O Cachorro e o Lobo: sob o signo da leveza – Resenha de Maria Adélia Mota da Silva

Maria Adélia Mota da Silva

Pedro Páramo é uma ótima indicação para aqueles que querem pensar um pouco sobre os caminhos da narrativa de Antônio Torres. Esse famoso romance de Juan Rulfo é referido por Torres em O cachorro e o lobo , segundo de uma trilogia que tem Essa terra como primeiro livro. A odisseia mexicana do filho que vai à procura do pai ausente dá a Totonhim, personagem principal do romance de Torres, a vontade de voltar e rever sua terra.

O medo da morte do pai faz Totonhim viajar para encontrá-lo em plena comemoração dos seus oitenta anos. Entre ruas e estradas velhas, percorre o passado, deparando-se com o que chamou de admirável mundo velho. Nessa terra, de certa forma, todos são parentes ou conhecidos. As vozes antigas pertencem ao mundo da memória afetiva. O doido, a esmoler, o político, a professora, todos são arquétipos de um mundo que, metaforicamente, está morto. Aqueles que teimaram em não abandonar essa terra estão condenados à derrota e a um tempo fora dos padrões que se perde no nevoeiro das remotas lembranças do filho sensível e bem-humorado.

Letrado, funcionário de banco, morador de uma metrópole, o personagem principal também é um derrotado. Sua existência de cidadão pacato e invisível traz muitas dúvidas quanto ao futuro e às vicissitudes cotidianas. Seguro e conhecido é o passado edificado nas memórias sobre o pai, a mãe e o irmão morto. De volta ao lugar onde enterrou o umbigo, Totonhim aproveita cada minuto da rápida visita para reviver sensações que cumprem a função terapêutica de invocar a infância, a adolescência e uma parte da vida adulta.

Se, em Pedro Páramo , o filho vem cobrar o descaso paterno, em O cachorro e o lobo é o pai que sente a ausência do filho que foi seduzido pelas comodidades da vida em São Paulo.

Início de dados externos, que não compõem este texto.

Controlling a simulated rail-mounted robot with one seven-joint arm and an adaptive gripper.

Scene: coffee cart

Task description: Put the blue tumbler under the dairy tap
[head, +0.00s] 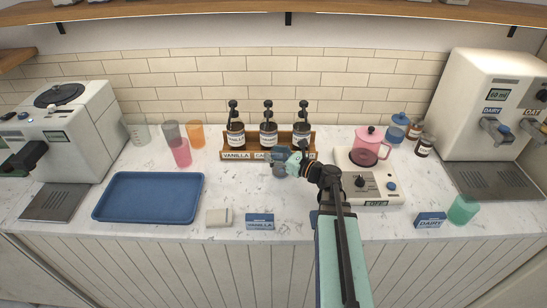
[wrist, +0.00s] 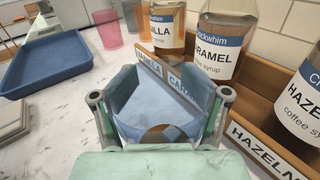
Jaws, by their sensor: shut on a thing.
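My gripper (head: 292,164) is in front of the syrup rack, shut on the blue tumbler (head: 279,170). In the wrist view the translucent blue tumbler (wrist: 160,105) fills the space between the two fingers of my gripper (wrist: 160,118). Whether its base touches the counter is hard to tell. The dairy tap (head: 496,130) is on the white dispenser at the far right, under a blue DAIRY label, left of the oat tap (head: 534,130). The drip tray (head: 495,181) below the taps looks empty.
The syrup rack (head: 228,155) with bottles is just behind my gripper. A hotplate (head: 372,190) with a pink kettle (head: 369,150) stands between it and the dispenser. A green tumbler (head: 463,209) and a DAIRY card (head: 430,219) are near the drip tray. A blue tray (head: 148,197) lies left.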

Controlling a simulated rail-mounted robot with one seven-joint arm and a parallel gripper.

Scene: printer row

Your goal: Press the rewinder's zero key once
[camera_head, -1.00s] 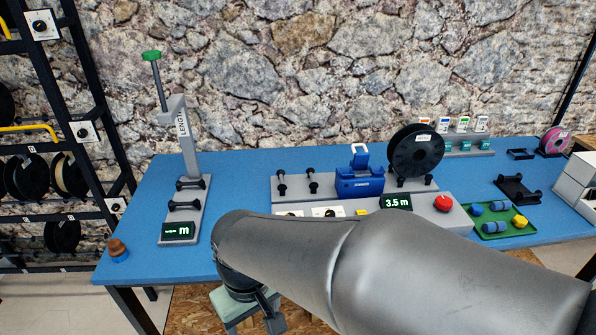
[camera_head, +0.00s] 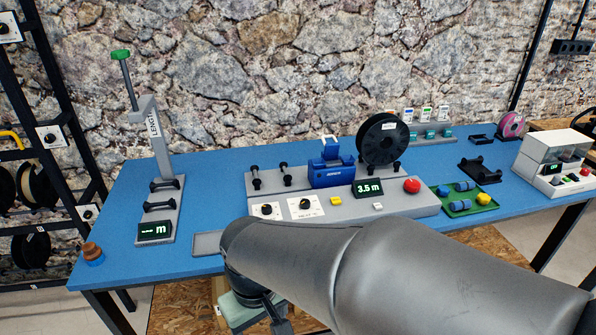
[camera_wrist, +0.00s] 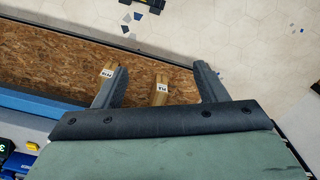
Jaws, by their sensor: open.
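The rewinder (camera_head: 412,206) is a long grey base on the blue table, with a blue unit and a black spool on it. Its display (camera_head: 368,188) reads 3.5 m. A yellow key (camera_head: 336,201) and a small white key (camera_head: 377,206) sit on its front face; I cannot read which one is the zero key. My gripper (camera_wrist: 163,78) is open and empty in the wrist view, over a brown board beyond the table's edge. In the head view it hangs in front of the table, partly hidden by my arm, apart from the rewinder.
The blue table (camera_head: 215,215) has a length gauge (camera_head: 162,210) at left and a green tray (camera_head: 470,209) with small parts at right. A brown-topped jar (camera_head: 93,253) stands at the left corner. A white machine (camera_head: 548,165) stands far right. A grey tray (camera_head: 207,244) lies near the front edge.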

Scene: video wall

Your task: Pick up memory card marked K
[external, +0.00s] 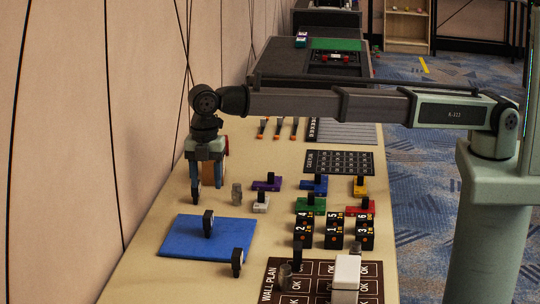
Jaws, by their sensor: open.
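I cannot make out a memory card marked K; no letter K is legible in the external view. My gripper (207,192) points down over the left part of the table, near the wall. Its two fingers are apart, and I see nothing held between them. It is to the left of several small coloured pieces with black upright parts: purple (266,185), blue (314,187), yellow (359,188), green (310,206), red (360,211) and white (261,205). Any marks on these are too small to read.
Black numbered blocks (334,231) stand near a dark "WALL PLAN" board (275,278) bearing a white block (347,272). A blue mat (190,238) with dark wheel-like pieces lies front left. A dark chart (339,162) lies behind the coloured pieces. The wall (80,130) borders the table.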

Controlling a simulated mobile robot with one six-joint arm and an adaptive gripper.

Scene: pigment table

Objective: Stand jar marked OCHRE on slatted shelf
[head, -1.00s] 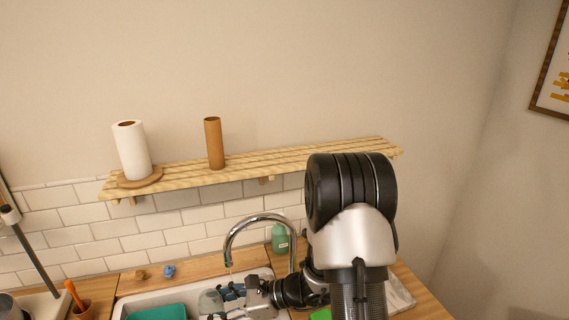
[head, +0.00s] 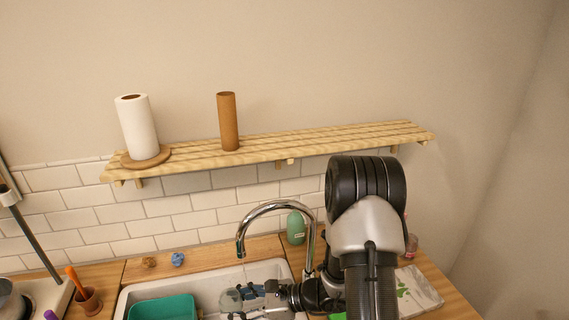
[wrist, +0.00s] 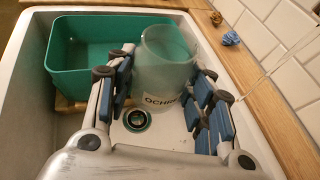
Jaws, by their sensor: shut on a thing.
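The jar marked OCHRE (wrist: 165,75) is a clear, pale cylinder with a dark-lettered label, seen in the wrist view between my fingers over the sink. My gripper (wrist: 160,92) is shut on it, with blue pads at its sides. In the head view my gripper (head: 252,297) and the jar (head: 230,300) are low, at the sink. The slatted shelf (head: 330,140) is on the wall above, well over the jar. Whether the jar touches the sink floor cannot be told.
The shelf holds a paper towel roll (head: 138,128) at left and a brown cardboard tube (head: 228,122); its right half is clear. The faucet (head: 275,207) arches beside my gripper. A teal basin (head: 163,308) sits in the sink (head: 200,277). A green bottle (head: 296,228) stands behind the faucet.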

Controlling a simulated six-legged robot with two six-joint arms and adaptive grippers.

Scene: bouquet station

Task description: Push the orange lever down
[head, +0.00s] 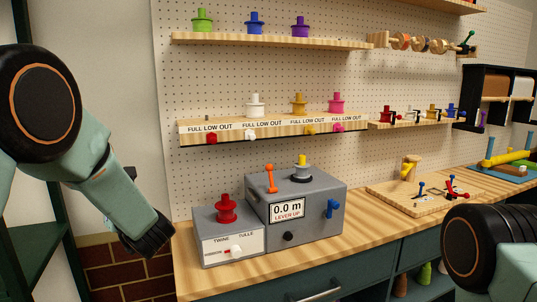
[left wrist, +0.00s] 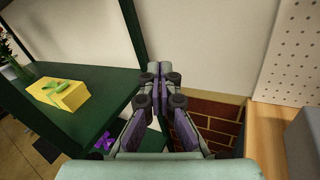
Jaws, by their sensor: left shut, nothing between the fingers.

Entre uma prosa e outra, surgem velhas canções, fragmentos de poemas e referências literárias que ajudam a seduzir o leitor. Torres o pega pela mão e o conduz a um mundo do qual, em poucos anos, só haverá o registro literário. Por isso, Essa terra, O cachorro e o lobo e Pelo fundo da agulha são romances necessários e apontamentos de um tempo perdido. Sem esse registro, as histórias interioranas morrerão na memória dos que hoje têm mais de quarenta.

No Junco, a vida dos de fora chega pelas parabólicas nos telhados das casas em que seus moradores resistem. São, em sua maioria, velhos. Estão lá ou voltaram para morrer. Ironicamente, o pai de Totonhim é feliz em sua reclusão. Se bebe, se fuma, se fala com os mortos, há um pouco de excentricidade e muito de sabedoria na vida cotidiana do velho Antão. Esse é o elogio e o louvor que Antônio Torres faz aos homens do povo. Torna-os lobos solitários e sobreviventes em um mundo no qual a pressa não existe. O cotidiano interiorano tem seu tempo particular.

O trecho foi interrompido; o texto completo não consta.